2. We acknowledge and respect the fact that Parliament, of which the National Assembly is an organ, has powers under Article 117 of the Constitution of Kenya 2010 to provide, through a Bill, for the powers, privileges and immunities of Parliament and its subordinate institutions for purposes of the orderly and effective discharge of the business of Parliament.

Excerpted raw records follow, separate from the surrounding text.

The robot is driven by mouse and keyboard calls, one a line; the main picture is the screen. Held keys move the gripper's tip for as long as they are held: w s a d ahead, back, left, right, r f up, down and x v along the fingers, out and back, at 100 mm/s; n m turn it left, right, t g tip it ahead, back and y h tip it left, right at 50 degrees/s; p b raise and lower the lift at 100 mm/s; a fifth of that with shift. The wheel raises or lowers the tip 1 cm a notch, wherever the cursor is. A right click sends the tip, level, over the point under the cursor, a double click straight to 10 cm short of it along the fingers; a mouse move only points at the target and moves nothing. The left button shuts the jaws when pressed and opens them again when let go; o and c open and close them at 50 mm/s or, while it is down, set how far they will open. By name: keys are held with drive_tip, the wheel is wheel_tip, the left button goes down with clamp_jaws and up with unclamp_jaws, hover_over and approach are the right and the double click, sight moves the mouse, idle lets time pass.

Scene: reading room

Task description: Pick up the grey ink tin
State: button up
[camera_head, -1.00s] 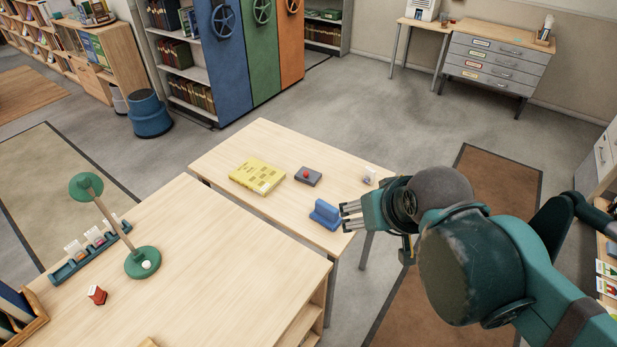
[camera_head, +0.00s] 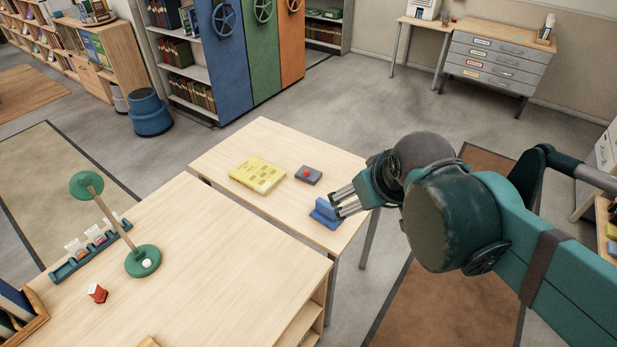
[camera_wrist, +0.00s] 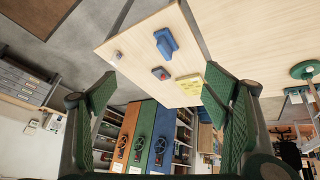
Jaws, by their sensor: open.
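The grey ink tin (camera_head: 308,175), a flat dark grey box with a red knob on top, lies on the small light-wood table (camera_head: 262,148). In the wrist view the tin (camera_wrist: 161,73) lies between and beyond my fingers, with the picture turned upside down. My gripper (camera_head: 337,202) is open and empty. In the head view it is at the table's right edge, to the lower right of the tin and apart from it. The wrist view shows both green fingers (camera_wrist: 163,103) spread wide.
A blue block with a raised handle (camera_head: 325,212) stands close to my fingertips in the head view. A yellow book (camera_head: 257,175) lies left of the tin. A small pale item (camera_wrist: 117,56) shows near the table edge in the wrist view. A larger desk (camera_head: 210,255) stands in front.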

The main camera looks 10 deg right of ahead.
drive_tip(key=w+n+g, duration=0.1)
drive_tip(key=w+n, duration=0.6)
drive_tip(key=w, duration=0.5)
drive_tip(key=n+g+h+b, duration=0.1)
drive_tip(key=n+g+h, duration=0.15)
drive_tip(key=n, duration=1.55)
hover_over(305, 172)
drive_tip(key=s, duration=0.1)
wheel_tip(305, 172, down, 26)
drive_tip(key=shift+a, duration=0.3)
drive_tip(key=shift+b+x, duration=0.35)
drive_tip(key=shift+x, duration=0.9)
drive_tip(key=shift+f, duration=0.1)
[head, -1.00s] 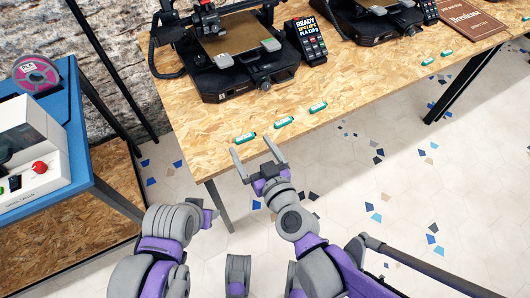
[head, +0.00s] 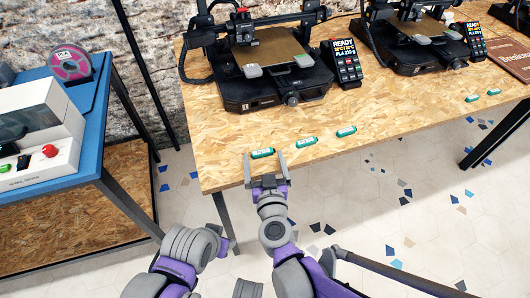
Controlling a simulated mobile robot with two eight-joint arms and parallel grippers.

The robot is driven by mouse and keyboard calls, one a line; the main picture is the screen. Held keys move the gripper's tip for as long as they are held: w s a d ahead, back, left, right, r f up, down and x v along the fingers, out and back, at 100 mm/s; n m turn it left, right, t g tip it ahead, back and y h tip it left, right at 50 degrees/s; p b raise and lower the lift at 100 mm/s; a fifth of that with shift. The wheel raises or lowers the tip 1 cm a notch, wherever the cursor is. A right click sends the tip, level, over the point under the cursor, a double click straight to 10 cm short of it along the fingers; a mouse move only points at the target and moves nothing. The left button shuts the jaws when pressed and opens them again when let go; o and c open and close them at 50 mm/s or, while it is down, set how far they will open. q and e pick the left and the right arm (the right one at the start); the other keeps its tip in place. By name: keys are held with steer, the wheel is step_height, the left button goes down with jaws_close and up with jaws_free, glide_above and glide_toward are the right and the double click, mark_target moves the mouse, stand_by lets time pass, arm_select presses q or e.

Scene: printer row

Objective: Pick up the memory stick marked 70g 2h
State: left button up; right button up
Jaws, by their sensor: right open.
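Several green-and-white memory sticks lie on the chipboard table (head: 225,118); their markings are too small to read. The left one (head: 262,153) is nearest the table's front-left edge. A middle one (head: 307,143) and a third one (head: 346,131) lie in a slanting row to its right. Two more lie far right (head: 473,99) (head: 494,92). My right gripper (head: 264,156) is open and empty, its fingers pointing at the left stick. In the picture the fingertips flank that stick; their height above the table is unclear. My left arm is low at left, its jaws not clearly shown.
A printer (head: 272,75) with a display box (head: 342,64) stands behind the sticks, and a second printer (head: 415,45) to its right. A brown booklet (head: 512,66) lies far right. A blue bench (head: 91,125) with a spool (head: 71,60) stands at left. Bare table surrounds the sticks.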

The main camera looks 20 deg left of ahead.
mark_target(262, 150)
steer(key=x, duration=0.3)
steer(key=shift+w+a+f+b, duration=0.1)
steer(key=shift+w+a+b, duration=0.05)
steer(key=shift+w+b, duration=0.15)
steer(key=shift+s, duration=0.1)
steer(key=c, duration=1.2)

3. However, we are alarmed and disturbed by the Bill fronted by Eldas MP Adan Keynan which, in the guise of making provisions under Article 117 of the Constitution of Kenya 2010, purports to, among other things, oust and extinguish the supervisory powers of the Courts to scrutinize the constitutionality and legality of the proceedings and decisions of Parliament. We are also alarmed and disturbed by provisions of the said Bill which purport to oust and extinguish the constitutionally guaranteed right of the media and the people of Kenya to question and scrutinize the proceedings and decisions of Parliament.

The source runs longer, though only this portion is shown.